Single
Single

The best debate in sex today is about what it means to be a woman. When Caitlyn Jenner (née Bruce) announced her identity on the cover of Vanity Fair, she summoned a storm that touched down everywhere at once: inside the college of cardinals at ESPN, among the cluck of Republican candidates running for president, and across the starry sky of glossy gossip tabloids.

Maybe the richest responses came from the pocket of the feminist left that holds transgender women at arm’s length (trans-exclusionary radical feminism, some call it). From this dim galaxy, pundits dusted off terms like “neurosexism” to condemn the idea that someone born a man could somehow divine that he is, in essence, a woman. Some critics picked at the role of celeb portrait photographer Annie Leibovitz in casting this newly identified woman in the retrograde light of beauty. (The cosmetic-industrial complex will probably survive.)

It is against this urgent and thrilling backdrop that the National Museum of Women in the Arts arrives with an argument that couldn’t feel further from the present. Two new exhibitions, “Super Natural” and “Organic Matters,” propose to explore the intimate relationship between women and nature. That connection is presented as so one-dimensional, however, that the statement shows wind up making an unflattering case about the nature of women.

In a word, the works at the National Museum of Women in the Arts are gorgeous. The paintings, photography, sculptures, and installations on view are overwhelmingly palatable and appealing. There are strong highlights in “Organic Matters” and heavy hitters in “Super Natural,” but what both shows lack is an approach to nature that includes brutality and corporeality, blood and guts—and a conception of women as able to respond to the whole sum of nature through art.

“Super Natural” is the worse offender on this point. Amy Lamb’s photographs, “Vase of Flowers I” and “Purple Datura,” are workmanlike still-life prints that don’t make much of any argument. Sharon Core’s photos are a little better on this score: “Single Rose” is tricky, for example, in that it’s a still life made up of pig ears arranged in an exact replica of a flower in bloom. Worth a chuckle, but it still confirms an expectation—that artists remake what nature creates—supported by other works on view, like Rachel Ruysch’s 1680s oil painting “Roses, Convolvulus, Poppies, and Other Flowers on a Stone Ledge.”

As much as I love Ana Mendieta and Louise Bourgeois, there must be a way to do a survey of women in 2015 that doesn’t rely on them—sorry not sorry—especially on a theme that is supposed to be narrow and pointed.

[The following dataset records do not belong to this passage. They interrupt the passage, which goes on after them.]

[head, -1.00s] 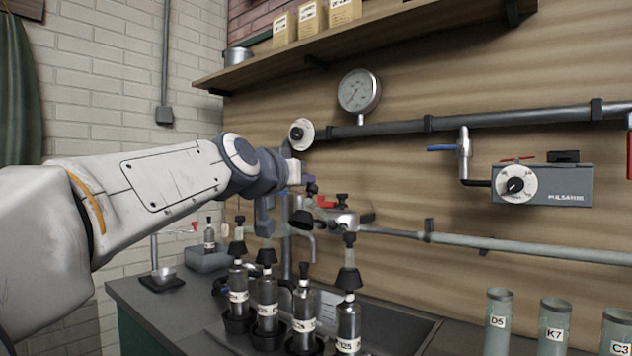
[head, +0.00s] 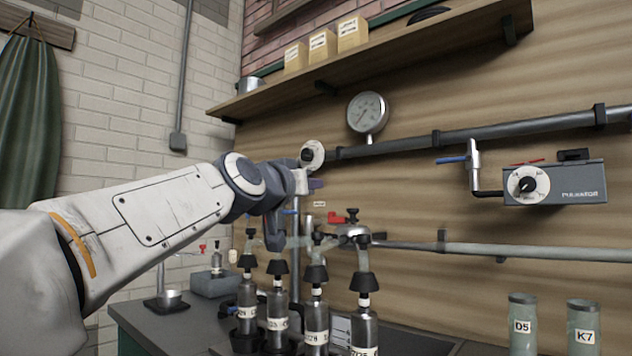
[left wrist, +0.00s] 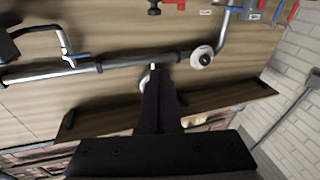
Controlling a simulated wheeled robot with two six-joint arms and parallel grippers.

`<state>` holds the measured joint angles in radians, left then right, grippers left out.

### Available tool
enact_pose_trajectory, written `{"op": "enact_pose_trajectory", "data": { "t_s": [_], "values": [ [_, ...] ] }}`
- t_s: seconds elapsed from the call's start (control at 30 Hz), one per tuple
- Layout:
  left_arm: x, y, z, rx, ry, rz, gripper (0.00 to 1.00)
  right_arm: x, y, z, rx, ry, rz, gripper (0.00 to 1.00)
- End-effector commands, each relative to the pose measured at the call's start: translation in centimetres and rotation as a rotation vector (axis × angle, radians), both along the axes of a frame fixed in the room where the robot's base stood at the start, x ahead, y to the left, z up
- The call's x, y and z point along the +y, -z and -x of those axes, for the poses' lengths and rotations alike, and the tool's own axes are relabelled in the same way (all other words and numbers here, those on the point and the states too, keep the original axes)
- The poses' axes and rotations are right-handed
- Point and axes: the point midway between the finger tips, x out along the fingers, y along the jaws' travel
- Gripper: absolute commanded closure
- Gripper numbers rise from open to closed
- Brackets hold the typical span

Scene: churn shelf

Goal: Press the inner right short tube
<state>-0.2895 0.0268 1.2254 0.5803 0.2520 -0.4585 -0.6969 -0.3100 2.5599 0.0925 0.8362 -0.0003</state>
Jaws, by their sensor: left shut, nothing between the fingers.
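Several dark bottle-like cups with pale labels stand in a row at the sink in the head view, each with a black cone and a clear short tube above. The inner right short tube (head: 316,253) rises from the third cone (head: 316,275), left of the outermost right tube (head: 363,258). The tubes meet a metal claw piece (head: 352,234) with a red tap. My left gripper (head: 312,184) is above the tubes, near the wall pipe's end, and touches none that I can see. Its fingers (left wrist: 158,100) are shut and empty in the left wrist view. My right gripper is out of view.
A pressure gauge (head: 367,112) and a round white dial (head: 312,155) sit on the wall pipe close to my left gripper. A wooden shelf (head: 400,50) runs overhead. A grey pulsator box (head: 555,184) and labelled canisters (head: 522,325) are at right.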

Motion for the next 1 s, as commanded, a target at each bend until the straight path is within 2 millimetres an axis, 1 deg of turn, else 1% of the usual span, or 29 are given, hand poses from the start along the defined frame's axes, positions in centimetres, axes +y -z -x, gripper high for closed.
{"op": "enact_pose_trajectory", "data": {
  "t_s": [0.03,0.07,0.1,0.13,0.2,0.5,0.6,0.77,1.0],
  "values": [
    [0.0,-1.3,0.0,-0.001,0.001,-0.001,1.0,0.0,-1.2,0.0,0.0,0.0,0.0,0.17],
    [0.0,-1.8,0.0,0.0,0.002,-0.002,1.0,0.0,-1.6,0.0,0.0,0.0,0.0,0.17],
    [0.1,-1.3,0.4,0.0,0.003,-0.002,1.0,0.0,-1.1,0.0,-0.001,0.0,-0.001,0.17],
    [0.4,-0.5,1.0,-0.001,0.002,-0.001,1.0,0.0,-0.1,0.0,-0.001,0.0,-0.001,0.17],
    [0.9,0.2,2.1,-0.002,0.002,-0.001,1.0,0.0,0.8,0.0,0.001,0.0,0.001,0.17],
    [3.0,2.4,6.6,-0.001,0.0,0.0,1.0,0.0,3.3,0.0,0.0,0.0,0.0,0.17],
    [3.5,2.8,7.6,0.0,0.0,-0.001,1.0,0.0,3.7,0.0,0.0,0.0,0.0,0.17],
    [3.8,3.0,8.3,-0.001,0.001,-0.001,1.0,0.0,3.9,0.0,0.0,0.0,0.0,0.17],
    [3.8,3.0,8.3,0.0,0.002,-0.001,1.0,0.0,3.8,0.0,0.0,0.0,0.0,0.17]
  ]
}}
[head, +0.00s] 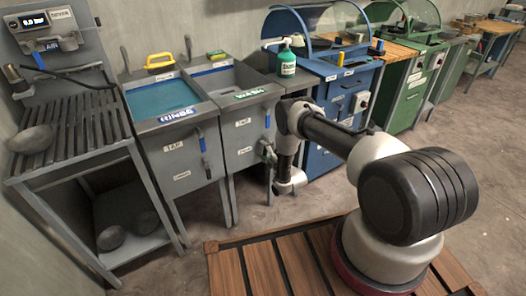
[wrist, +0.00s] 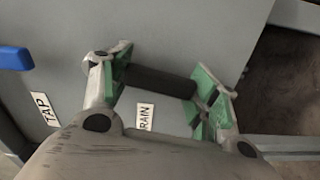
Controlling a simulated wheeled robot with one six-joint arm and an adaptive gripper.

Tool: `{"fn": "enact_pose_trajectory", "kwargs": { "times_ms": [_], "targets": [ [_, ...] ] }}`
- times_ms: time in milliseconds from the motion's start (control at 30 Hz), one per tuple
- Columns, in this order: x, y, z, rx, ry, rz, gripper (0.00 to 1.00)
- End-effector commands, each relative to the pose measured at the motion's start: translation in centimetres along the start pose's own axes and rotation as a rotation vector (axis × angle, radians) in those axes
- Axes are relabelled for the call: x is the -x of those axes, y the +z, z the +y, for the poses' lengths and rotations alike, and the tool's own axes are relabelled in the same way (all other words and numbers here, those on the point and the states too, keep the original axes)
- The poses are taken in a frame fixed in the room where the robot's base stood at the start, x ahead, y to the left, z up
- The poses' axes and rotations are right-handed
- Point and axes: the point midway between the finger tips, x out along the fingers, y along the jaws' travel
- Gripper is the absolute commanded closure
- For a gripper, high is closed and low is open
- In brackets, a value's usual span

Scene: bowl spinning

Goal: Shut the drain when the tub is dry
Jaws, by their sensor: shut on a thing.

It’s a thrill to see engravings from 1719 by Maria Sibylla Merian; less so the 2012 response in etching by Monika E. de Vries Gohlke, which, taken in the context of the entire show, seems to suggest that in 300 years, women haven’t shaken the idea that art is a mirror for the natural world.

The subdivision between “Super Natural” and “Organic Matters” is tough to suss out at first glance. The former is an exhibition of some 50 artworks by half as many women, spanning pieces drawn from both the collection and loans, all of which have to do with nature. “Organic Matters,” on the other hand, is the museum’s latest biennial, which assembles works by 13 emerging artists from around the world—all of which have to do with nature. A biennial might be the more electric presentation, at least on paper, but here it’s positioned as a coda to “Super Natural.”

Lara Shipley’s “In the Ozarks There are Lights (Devil’s Promenade)” (2013) and “False Lights (Devil’s Promenade)” (2013) find some mystery in nature, at least; her photographs of lonely Midwestern paths, captured in the gloaming, express caution and uncertainty. Apprehension is a quality that’s hard to come by in “Organic Matters” (or for that matter, “Super Natural”). The pitch of the show is mildly celebratory. Ysabel LeMay’s “Reflection” (2014), a digitally composed diptych of various flora and fauna, might be a composition from 1914 or 1814 or even 1714. Good works by Jiha Moon and Jennifer Celio suffer from the inconsistency with which the various worldwide “Women to Watch” committees selected pieces for “Organic Matters.” A single curator would not have signed her name to it.

For the rest of the summer, the second floor of the museum will offer a calm stroll through a variety of depictions of nature with almost no risks or missteps. The missed opportunity is more regrettable than anything in either “Super Natural” or “Organic Matters.” The exhibitions are pleasant and inoffensive—unlike nature, in my experience—but the wrong way to frame work by women in 2015. Out in the world, women face a storm in the world that’s both terrible and terribly fascinating. The National Museum of Women in the Arts, meanwhile, is stuck in the doldrums.